Priorities
Elizabeth Bumiller writes in the New York Times:
There were no questions about the Dubai ports deal. There was little talk of Vice President Dick Cheney's accidental shooting of a fellow quail hunter. The words "Iraq" and "Katrina" hardly came up at all.To Bush, it's always vacation time. Nothing perturbs hims. An important visit with strategic allies is "a chance to set aside problems at home." We wouldn't want something as minor as, say, the death of an American diplomat to perturb him, to disturb the Boy King's rest, now, would we?
Through five days and three countries last week, George W. Bush got a little of what beleaguered American presidents always look for on foreign trips: a chance to set aside problems at home.
True, the trip had troubles of its own. Anti-Bush riots led by Islamists exploded from Hyderabad north to Kashmir, Islamabad was in lockdown because of the risks of bringing the president into Osama bin Laden's backyard, and an American diplomat died in a suicide bombing in Karachi.
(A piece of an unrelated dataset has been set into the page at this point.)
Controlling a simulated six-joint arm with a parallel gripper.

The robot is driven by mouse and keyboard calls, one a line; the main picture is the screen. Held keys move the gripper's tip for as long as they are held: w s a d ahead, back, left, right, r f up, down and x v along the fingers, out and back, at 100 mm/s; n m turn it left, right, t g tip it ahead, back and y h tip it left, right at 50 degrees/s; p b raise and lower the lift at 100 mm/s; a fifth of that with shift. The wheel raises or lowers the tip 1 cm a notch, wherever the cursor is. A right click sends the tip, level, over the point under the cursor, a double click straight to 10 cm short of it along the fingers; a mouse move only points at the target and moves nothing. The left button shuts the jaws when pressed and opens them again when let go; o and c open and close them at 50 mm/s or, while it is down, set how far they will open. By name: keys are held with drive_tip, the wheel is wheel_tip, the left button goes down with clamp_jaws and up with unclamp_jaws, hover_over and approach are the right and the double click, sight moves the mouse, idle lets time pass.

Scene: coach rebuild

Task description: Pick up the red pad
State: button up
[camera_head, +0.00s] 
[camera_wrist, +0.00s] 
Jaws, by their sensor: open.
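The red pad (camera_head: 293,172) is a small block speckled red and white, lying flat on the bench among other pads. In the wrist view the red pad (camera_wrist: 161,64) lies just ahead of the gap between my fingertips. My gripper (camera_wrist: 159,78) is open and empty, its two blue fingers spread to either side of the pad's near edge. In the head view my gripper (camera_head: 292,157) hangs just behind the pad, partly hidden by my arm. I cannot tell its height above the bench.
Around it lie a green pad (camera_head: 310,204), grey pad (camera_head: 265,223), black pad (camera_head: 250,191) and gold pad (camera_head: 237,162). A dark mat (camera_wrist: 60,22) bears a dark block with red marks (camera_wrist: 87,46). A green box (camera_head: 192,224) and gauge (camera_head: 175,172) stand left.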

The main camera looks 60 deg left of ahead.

But compared with Mr. Bush's most recent trips to South America and Asia — one dominated by demonstrations led by President Hugo Chávez of Venezuela and the other by problems in Iraq — the president's visit to the subcontinent was a relief for him.
Then again, the death of 2300 American servicemen and more than 100,000 Iraqis hasn't gotten in the way of his well-needed rest or his work-out schedule, either. Or the loss of a major American city. Or the worry that bird flu could kill millions.
No. He's toned, he's rich, and he's safe. The rest of us, the 99.99% who aren't the "haves and the have-mores" don't matter. As long as the oil is being pumped and the money keeps rolling in, all is well in Bushworld.